> Exercise brief
Identify each line in the records below that contains the word "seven", and copy it.

(Robot episode rows)
-- begin --
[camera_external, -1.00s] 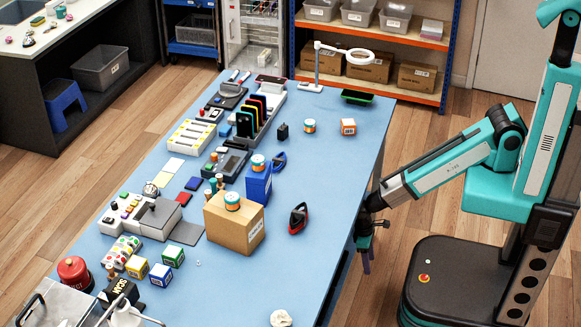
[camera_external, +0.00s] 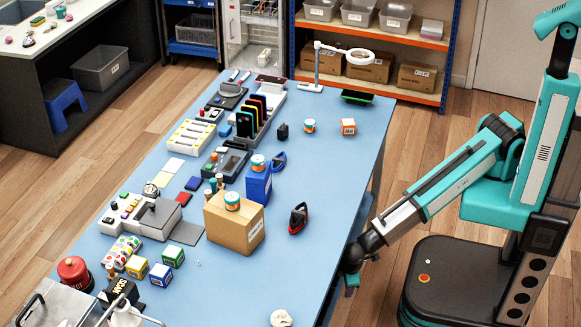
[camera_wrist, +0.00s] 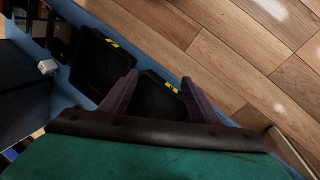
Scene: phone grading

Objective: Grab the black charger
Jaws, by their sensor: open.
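The black charger (camera_external: 283,131) is a small dark block standing on the blue table, towards its far end, in the external view. My gripper (camera_external: 352,279) hangs beside the table's right edge, low and well apart from the charger. In the wrist view my gripper (camera_wrist: 160,78) shows two purple fingers spread apart with nothing held between them. The charger cannot be made out in the wrist view.
A lamp (camera_external: 318,65) stands at the back. Black containers (camera_wrist: 108,62) show beneath my fingers.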

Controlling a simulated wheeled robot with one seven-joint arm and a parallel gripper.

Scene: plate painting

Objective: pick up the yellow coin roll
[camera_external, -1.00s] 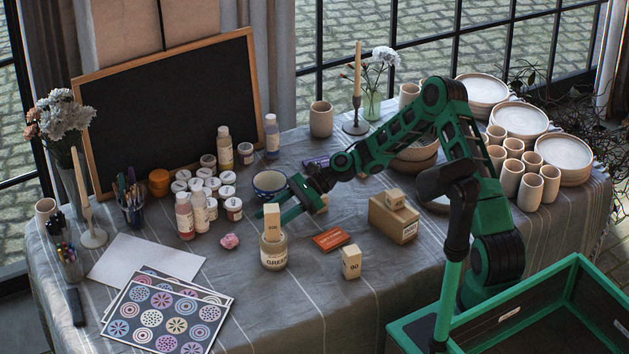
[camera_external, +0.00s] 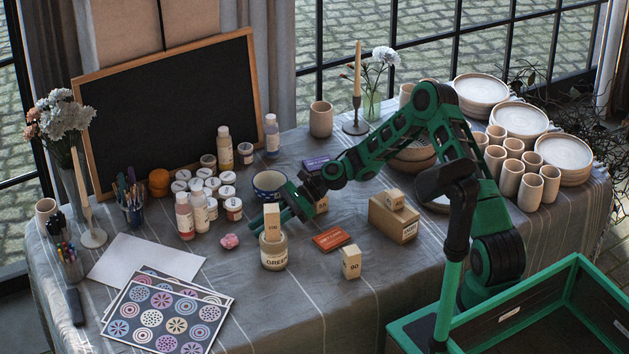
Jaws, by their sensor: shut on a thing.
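My gripper (camera_external: 272,219) is at the jar labelled GREEN (camera_external: 274,255), at the front middle of the table. Its green fingers lie on either side of a small upright pale yellow-beige block with a printed number (camera_external: 272,224), and it looks shut on that block. The block stands upright on top of the jar, and I see no gap between them. I cannot make out a separate yellow coin roll; this pale piece is the only thing at my fingers.
Near my gripper are a red-orange box (camera_external: 332,239), a block marked 90 (camera_external: 351,262), a blue-rimmed bowl (camera_external: 270,185) and a pink lump (camera_external: 230,241). Paint bottles (camera_external: 184,216) crowd the left. A cardboard box (camera_external: 394,220) stands to the right.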

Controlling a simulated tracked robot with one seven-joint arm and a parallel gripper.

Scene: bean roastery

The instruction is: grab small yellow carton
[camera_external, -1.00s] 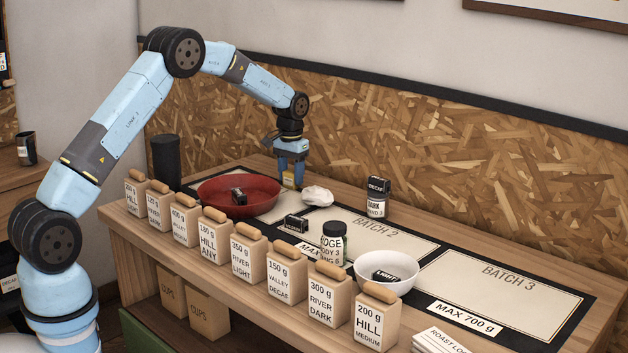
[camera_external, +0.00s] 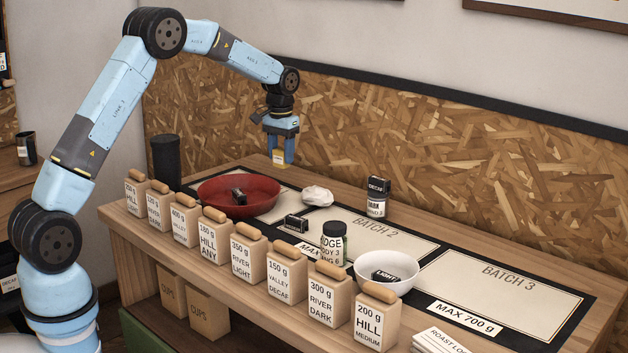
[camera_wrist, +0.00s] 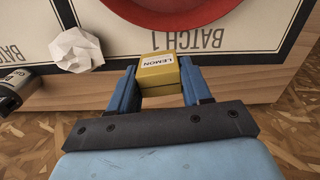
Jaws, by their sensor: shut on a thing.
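The small yellow carton (camera_wrist: 158,74) has a white label reading LEMON. In the wrist view it sits between the two blue fingers of my gripper (camera_wrist: 159,84), which is shut on it. In the external view my gripper (camera_external: 281,158) hangs above the far left part of the table, with the yellow carton (camera_external: 280,165) showing at its fingertips. The carton is held up clear of the tabletop.
A red bowl (camera_external: 262,203) with a dark block inside stands left of a crumpled white paper (camera_external: 317,195). A white bowl (camera_external: 405,280) is to the right. Several tan bags (camera_external: 248,260) line the front edge. The Batch 3 area (camera_external: 510,290) is mostly clear.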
-- end --
> Expected output
Controlling a simulated wheeled robot with one seven-joint arm and a parallel gripper.
Controlling a simulated tracked robot with one seven-joint arm and a parallel gripper.

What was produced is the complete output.